AGITATOR (荒ぶる魂たち) de Miike Takashi (2001)

AGITATOR
Titre original : Araburu tamashii-tachi – 荒ぶる魂たち
2001 – Japon
Genre : Policier
Durée : 2h30
Réalisation : Miike Takashi
Musique : Endo Kôji
Scénario : Takechi Shinegori
Avec Kato Masaya, Takenaka Naoto, Mickey Curtis, Matsukata Hiroki, Endo Kenichi,  Ishibashi Renji et Miike Takashi

Synopsis : Tsuchiya et Hirata du clan Yokomizo rencontrent Mizushima et Muroi du clan Shirane en secret afin d’unir leurs forces et devenir le groupe le plus puissant du syndicat.
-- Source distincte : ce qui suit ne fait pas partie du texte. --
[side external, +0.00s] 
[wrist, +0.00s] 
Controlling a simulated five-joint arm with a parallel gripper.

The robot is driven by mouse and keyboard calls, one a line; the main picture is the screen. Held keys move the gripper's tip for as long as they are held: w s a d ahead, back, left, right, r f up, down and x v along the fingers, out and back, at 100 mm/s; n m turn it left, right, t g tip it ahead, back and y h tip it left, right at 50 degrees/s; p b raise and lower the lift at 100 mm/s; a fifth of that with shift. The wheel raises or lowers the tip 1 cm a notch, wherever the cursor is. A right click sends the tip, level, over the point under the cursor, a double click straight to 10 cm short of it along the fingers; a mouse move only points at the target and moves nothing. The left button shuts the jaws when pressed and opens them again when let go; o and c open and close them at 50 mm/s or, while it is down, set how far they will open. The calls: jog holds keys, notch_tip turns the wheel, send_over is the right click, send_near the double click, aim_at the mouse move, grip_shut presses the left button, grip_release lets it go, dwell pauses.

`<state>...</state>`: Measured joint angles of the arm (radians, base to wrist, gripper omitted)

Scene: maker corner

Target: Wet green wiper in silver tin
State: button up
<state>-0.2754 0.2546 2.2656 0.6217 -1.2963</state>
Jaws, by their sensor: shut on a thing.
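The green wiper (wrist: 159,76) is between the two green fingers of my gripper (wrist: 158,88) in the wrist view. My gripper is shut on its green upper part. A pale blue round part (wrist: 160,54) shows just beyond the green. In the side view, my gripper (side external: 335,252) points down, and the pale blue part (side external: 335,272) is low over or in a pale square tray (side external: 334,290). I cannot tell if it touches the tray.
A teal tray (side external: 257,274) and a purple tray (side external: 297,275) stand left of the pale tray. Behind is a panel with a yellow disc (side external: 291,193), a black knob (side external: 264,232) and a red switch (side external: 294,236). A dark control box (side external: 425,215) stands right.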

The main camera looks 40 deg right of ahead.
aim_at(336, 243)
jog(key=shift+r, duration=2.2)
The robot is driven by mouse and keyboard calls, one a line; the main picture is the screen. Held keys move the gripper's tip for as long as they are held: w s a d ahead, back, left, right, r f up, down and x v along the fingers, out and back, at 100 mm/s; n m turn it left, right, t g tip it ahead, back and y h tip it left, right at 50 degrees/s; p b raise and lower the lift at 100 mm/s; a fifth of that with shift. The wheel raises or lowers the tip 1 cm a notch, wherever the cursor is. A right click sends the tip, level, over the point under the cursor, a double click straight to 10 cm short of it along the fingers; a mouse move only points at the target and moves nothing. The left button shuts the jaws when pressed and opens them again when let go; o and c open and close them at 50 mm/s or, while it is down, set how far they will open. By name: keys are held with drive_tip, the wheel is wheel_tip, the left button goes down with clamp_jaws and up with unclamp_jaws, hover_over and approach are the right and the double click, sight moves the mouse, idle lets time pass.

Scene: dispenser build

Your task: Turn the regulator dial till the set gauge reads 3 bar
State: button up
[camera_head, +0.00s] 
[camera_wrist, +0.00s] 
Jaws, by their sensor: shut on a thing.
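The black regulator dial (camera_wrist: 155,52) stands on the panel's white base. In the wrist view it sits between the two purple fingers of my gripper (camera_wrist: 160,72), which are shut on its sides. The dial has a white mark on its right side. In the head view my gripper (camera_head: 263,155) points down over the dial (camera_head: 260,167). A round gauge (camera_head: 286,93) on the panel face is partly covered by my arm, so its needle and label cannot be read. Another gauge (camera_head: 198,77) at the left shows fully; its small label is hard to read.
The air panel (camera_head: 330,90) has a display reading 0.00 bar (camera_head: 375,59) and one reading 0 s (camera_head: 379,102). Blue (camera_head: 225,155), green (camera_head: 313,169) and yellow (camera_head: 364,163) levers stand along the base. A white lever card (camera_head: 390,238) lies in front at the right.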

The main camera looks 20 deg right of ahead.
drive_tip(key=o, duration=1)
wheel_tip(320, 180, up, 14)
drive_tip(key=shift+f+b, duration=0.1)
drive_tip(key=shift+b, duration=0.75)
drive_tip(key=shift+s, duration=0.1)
Pour unir leurs forces, ils vont commencer les hostilités dans un club où Hashida, un membre du clan Higuchi, va poignarder un membre d’un clan rival. Cet incident déclenche alors inévitablement le début des hostilités entre les deux familles. Kaido, va alors en profiter pour devenir le médiateur entre les deux clans et les forcer à s’unir. Les choses empirent quand le boss du clan Yokomizo est assassiné. Les chefs des deux familles vont se réunir afin de trouver une résolution politique au conflit. Mais les hommes de Higuchi, proche du boss Yokomizo, et son protégé Kunihiko, ne comptent pas en rester là et décident de venger leur boss.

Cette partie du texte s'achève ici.